Trauma can scribble all over that list, not only adding things that you never thought to be afraid of but highlighting those things so heavily that we become terrified not just of the thing that hurt us, but of the very memory of it hurting us. We will play all sorts of harmful tricks on ourselves to hide from those fear items and from those memories, even alter our daily lives until they are unrecognizable.
But you want to know something strange and pretty cool? There is another emotion, another alarm, that causes our minds and bodies to respond almost identically to our fear response, but it happens to feel very different. It’s excitement. The adrenaline, the heart rate, the breathing, the blood flow, you name it, they are all very similar. They are essentially twin emotions. So why does it feel different? That has to do with our expectations for surviving and for getting something out of the experience, and this is where you can change some of your fear into excitement, or rewrite what’s on your fear list.

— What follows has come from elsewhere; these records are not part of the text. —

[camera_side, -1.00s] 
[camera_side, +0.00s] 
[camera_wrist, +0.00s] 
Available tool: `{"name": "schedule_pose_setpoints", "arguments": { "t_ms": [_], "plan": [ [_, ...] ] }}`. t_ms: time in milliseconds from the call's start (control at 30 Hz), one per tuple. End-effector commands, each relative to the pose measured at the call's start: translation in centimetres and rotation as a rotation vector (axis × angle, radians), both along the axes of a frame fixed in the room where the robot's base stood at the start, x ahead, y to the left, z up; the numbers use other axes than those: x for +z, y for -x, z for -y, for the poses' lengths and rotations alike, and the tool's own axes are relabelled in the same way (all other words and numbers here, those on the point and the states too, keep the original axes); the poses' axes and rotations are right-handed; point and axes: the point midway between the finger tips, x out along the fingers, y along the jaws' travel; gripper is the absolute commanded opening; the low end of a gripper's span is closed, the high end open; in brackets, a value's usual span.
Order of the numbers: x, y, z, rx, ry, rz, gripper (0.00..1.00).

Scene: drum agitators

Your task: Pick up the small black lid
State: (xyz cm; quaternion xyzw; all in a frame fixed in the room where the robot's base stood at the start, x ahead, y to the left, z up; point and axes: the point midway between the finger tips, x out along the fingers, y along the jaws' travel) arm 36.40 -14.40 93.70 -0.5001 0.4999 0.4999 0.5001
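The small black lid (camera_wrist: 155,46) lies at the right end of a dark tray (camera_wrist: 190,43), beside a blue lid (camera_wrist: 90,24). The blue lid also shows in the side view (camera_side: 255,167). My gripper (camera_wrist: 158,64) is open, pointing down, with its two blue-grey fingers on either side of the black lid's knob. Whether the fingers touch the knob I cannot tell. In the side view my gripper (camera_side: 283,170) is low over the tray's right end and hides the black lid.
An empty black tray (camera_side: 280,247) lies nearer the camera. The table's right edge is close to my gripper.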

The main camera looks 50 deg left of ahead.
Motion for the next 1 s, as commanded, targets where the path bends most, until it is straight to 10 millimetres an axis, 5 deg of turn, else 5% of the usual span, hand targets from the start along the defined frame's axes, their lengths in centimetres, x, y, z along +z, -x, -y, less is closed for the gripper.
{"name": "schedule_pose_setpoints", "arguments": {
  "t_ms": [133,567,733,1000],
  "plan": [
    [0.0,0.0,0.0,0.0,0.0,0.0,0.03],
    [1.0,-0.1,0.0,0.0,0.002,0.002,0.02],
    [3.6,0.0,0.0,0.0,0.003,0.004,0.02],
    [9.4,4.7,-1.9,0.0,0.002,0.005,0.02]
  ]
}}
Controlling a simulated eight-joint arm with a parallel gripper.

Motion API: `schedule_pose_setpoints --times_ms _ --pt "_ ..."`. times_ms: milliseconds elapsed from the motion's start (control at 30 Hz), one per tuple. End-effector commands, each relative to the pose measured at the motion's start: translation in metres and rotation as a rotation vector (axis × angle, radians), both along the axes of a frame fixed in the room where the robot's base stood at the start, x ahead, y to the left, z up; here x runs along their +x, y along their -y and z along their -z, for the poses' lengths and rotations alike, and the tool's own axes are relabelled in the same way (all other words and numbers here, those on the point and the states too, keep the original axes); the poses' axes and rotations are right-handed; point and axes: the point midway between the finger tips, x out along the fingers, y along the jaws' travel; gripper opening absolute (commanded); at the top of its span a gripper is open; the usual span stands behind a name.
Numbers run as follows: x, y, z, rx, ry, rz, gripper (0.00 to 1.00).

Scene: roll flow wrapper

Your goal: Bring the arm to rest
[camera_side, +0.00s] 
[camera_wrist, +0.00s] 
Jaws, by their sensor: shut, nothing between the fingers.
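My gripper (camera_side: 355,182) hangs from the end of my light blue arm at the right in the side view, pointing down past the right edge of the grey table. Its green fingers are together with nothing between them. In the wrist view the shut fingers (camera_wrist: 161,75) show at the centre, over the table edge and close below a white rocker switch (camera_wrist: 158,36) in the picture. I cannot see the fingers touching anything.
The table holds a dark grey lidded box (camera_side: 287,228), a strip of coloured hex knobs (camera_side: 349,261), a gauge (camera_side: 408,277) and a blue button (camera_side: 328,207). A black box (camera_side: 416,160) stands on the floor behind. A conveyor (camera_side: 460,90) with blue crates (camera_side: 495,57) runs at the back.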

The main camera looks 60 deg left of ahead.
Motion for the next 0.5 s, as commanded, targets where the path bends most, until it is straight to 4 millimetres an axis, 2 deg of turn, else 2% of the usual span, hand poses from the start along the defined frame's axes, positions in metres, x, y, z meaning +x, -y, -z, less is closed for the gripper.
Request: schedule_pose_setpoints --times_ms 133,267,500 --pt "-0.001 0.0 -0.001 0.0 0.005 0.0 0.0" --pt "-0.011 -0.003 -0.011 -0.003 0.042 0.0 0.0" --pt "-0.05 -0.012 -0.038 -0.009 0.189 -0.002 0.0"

That’s the reason I chose to title this post as “Wasp Nests or Beehives.” Some scary things are best avoided with no questions asked, like wasp nests. Wasps and I are not friends. But some scary things, like beehives, hide a sweet reward and if you stand up to your fears and play your cards right, it’s yours to have.
Maybe it’s the dopamine rush of surviving a rollercoaster, or acing a presentation, or earning that kiss, or getting that applause. Maybe it’s the relief of finishing that assignment or that phone call. Maybe it’s the confidence boost of no longer panicking at the grocery store or no longer turning every disagreement into a relationship-ending argument.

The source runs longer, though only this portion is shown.